Except that, remarkably, Tet and Somalia were not defeats. They were successes perceived as failures. Such stark divergence between perception and reality is common in wartime, when people’s beliefs about which side wins and which loses are often driven by psychological factors that have nothing to do with events on the battlefield. Tet and Somalia may, therefore, hold important lessons for Iraq.

The Tet offensive was an unmitigated disaster for the communists. Despite the advantages of surprise, the South Vietnamese insurgents, the Vietcong, failed to hold on to a single target in South Vietnam and suffered staggering losses. Of the 80,000 attackers, as many as half were killed in the first month alone, and the Vietcong never recovered. The United States had clearly won this round of the war.

Yet most Americans saw the Tet offensive as a failure for the United States. Approval of President Lyndon B. Johnson’s handling of the war slipped to a low of 26 percent. Before Tet, 58 percent of Americans described themselves as “hawks” who wanted to step up American military involvement in the war, while 26 percent described themselves as “doves” seeking to reduce it. Two months after Tet, doves narrowly outnumbered hawks.
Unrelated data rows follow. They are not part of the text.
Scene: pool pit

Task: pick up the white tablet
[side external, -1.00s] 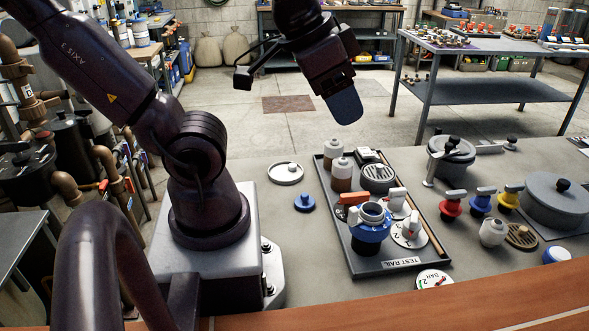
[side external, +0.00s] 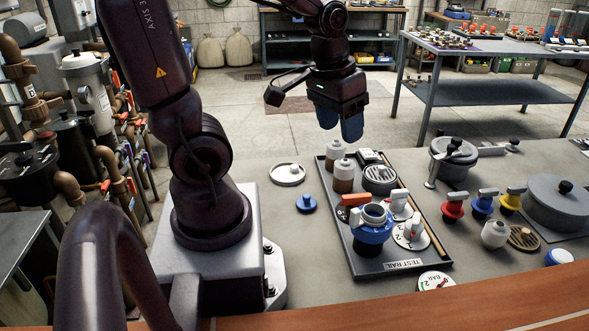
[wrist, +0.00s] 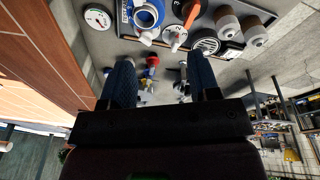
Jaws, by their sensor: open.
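I cannot tell for certain which thing is the white tablet. A blue and white round piece (side external: 558,256) sits near the front edge at the far right. My gripper (side external: 340,122) is high above the back of the bench, behind the tray, with its blue fingers apart and nothing between them. The wrist view shows the two fingers (wrist: 162,85) spread, with bench things beyond them.
A black tray (side external: 398,265) marked TEST RAIL holds two brown-and-white bottles (side external: 343,175), a blue valve body (side external: 371,228) and other fittings. A blue knob (side external: 306,203) lies left of it. Bench behind the disc is clear.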

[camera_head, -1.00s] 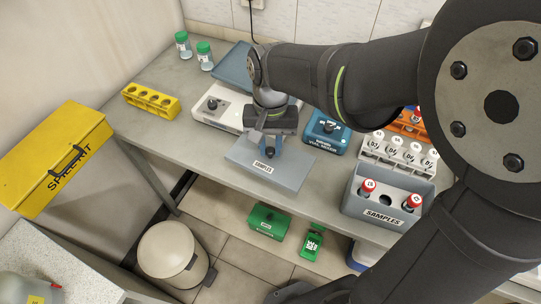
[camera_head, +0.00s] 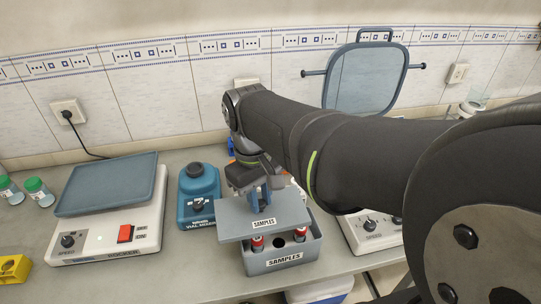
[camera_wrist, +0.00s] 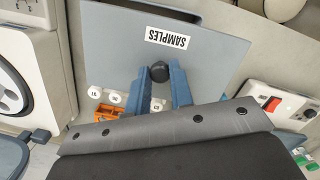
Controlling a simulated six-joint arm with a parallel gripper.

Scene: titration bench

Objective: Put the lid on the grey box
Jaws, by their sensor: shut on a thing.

How did perceptions become so detached from reality? A key factor was overblown expectations. In the months before Tet, Johnson had begun a “progress campaign” to convince Americans that victory in Vietnam was just around the corner. Reams of statistics showed that infiltration rates were down and enemy casualties were up. And it worked. Public confidence ticked upwards. But after Johnson’s bullish rhetoric, Tet looked like a disaster. The scale and surprise of the offensive sent a shock wave through the American psyche. As Johnson’s former aide, Robert Koner, later recalled, “Boom, 40 towns get attacked, and they didn’t believe us anymore.”...

Perceptions of success and failure can change the course of history. Reeling from the supposed disaster at Tet, the United States began to withdraw. Memories of “failure” in Somalia were a major reason — perhaps the major reason — that the United States did nothing to stop the genocide in Rwanda in 1994. If Iraq is perceived as a failure, it is only a matter of time before America pulls out, leaving who-knows-what behind. With the stakes so high, Americans must be certain that their perception of failure in Iraq is not a mirage.